■ **What you have to do**
Find the word "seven" in the records below. List each line containing it.

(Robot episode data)
..........

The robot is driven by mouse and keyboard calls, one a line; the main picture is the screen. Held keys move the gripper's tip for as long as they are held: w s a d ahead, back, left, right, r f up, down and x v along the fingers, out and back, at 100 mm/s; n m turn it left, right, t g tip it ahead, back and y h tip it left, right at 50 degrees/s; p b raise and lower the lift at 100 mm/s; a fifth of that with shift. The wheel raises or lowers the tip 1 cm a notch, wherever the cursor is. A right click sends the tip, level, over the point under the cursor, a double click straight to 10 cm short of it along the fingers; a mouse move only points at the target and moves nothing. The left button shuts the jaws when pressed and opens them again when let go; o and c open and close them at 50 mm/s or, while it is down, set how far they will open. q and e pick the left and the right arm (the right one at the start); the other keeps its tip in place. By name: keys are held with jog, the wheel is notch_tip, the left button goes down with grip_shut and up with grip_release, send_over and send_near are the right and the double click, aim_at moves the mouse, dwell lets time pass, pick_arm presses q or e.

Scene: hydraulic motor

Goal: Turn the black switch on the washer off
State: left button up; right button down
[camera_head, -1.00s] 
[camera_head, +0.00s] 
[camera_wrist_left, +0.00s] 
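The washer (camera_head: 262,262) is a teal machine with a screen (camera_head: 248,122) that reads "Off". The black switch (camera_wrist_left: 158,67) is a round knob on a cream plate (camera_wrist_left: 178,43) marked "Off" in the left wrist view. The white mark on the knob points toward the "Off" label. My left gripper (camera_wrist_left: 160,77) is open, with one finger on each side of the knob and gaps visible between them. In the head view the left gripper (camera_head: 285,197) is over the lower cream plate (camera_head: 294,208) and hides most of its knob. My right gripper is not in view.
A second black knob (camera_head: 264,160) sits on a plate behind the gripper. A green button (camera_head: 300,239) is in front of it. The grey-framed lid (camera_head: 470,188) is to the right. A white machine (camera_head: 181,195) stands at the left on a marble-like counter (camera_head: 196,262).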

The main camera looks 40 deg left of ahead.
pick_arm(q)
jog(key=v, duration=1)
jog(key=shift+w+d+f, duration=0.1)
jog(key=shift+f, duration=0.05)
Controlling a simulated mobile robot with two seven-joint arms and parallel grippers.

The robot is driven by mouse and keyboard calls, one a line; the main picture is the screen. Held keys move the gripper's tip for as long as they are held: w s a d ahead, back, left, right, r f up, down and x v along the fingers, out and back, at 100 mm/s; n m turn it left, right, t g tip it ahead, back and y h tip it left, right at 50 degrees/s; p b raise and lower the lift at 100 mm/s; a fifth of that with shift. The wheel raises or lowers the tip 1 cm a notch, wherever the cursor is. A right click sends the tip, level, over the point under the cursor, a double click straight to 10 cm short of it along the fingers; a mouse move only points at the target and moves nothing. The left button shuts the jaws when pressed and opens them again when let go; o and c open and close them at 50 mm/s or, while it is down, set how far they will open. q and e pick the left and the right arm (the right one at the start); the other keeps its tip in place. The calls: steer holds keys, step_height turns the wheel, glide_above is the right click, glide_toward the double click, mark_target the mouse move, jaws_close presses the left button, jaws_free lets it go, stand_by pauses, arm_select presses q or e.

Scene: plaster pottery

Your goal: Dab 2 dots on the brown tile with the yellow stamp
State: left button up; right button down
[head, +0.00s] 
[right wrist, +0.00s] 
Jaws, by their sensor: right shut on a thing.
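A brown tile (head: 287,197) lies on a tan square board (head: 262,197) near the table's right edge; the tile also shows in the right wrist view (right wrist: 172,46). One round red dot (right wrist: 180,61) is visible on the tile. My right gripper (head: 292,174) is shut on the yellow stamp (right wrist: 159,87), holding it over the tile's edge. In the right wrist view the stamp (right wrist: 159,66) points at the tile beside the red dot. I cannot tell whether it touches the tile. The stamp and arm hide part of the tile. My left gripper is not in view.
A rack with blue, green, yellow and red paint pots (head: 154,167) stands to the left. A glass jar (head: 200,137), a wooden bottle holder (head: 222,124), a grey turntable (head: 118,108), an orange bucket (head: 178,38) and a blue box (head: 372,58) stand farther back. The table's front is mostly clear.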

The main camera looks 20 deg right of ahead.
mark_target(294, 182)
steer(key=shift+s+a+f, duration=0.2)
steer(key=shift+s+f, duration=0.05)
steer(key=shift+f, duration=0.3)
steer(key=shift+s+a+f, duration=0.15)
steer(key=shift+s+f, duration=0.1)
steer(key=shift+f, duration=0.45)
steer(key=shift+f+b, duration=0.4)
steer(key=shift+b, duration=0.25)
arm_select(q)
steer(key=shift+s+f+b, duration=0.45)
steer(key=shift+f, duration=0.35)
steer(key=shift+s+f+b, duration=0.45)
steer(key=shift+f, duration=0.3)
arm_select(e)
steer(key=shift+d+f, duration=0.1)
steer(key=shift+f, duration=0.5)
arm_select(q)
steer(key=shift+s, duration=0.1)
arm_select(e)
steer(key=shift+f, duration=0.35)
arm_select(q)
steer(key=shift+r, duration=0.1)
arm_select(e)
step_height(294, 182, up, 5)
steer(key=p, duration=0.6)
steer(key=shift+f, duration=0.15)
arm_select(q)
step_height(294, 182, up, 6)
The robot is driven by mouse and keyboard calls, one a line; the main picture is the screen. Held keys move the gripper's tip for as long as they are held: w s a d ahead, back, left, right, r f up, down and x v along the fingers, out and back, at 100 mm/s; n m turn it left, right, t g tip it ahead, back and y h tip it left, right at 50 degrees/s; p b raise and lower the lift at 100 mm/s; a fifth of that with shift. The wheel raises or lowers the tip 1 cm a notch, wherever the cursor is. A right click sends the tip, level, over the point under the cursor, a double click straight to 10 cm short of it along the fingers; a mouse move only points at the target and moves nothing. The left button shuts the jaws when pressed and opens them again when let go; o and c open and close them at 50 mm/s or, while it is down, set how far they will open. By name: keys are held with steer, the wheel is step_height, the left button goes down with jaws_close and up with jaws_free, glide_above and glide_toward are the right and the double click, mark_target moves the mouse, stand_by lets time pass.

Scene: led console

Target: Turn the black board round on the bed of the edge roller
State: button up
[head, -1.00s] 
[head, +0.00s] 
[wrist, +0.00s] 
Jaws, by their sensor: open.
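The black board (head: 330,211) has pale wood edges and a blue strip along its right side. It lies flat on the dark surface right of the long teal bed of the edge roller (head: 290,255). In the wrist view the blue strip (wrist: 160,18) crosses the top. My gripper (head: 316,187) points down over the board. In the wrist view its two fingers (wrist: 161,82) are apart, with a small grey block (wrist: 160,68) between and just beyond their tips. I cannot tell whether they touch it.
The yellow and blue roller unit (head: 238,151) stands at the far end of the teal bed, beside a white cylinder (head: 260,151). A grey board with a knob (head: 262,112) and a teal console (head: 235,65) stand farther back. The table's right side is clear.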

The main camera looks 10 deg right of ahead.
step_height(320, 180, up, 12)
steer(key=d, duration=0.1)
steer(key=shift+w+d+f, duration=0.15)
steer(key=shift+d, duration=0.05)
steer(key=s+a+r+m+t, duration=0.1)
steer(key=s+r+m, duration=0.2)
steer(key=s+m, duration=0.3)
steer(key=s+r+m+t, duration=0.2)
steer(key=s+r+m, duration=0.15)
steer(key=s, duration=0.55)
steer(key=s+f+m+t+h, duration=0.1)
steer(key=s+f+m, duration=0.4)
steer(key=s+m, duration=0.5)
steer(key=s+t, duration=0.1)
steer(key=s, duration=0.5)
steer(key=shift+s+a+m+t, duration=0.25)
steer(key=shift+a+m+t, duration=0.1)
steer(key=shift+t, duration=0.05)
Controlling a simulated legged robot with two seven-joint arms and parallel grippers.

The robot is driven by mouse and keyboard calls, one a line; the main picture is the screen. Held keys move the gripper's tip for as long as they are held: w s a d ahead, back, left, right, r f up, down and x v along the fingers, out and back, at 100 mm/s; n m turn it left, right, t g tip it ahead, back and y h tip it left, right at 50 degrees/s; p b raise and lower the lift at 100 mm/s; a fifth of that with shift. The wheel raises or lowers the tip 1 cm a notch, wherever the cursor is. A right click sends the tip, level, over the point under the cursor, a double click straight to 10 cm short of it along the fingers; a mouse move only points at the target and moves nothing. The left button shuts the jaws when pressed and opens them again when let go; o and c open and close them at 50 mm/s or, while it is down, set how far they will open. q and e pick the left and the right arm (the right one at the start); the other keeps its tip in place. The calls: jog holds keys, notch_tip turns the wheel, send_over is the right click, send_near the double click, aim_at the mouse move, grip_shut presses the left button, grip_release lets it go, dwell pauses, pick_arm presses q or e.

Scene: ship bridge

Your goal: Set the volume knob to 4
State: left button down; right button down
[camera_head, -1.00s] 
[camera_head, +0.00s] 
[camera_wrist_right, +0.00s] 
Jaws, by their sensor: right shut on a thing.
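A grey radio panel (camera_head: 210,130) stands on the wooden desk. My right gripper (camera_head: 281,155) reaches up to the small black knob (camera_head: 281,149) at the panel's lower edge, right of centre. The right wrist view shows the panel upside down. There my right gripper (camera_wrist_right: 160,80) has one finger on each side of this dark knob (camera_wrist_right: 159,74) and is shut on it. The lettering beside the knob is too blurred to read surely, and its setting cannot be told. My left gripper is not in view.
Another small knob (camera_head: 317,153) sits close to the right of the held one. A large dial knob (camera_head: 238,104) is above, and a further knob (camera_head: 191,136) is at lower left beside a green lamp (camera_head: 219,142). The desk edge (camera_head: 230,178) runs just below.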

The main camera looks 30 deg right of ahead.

..........

■ **The reply**
Controlling a simulated mobile robot with two seven-joint arms and parallel grippers.
Controlling a simulated legged robot with two seven-joint arms and parallel grippers.

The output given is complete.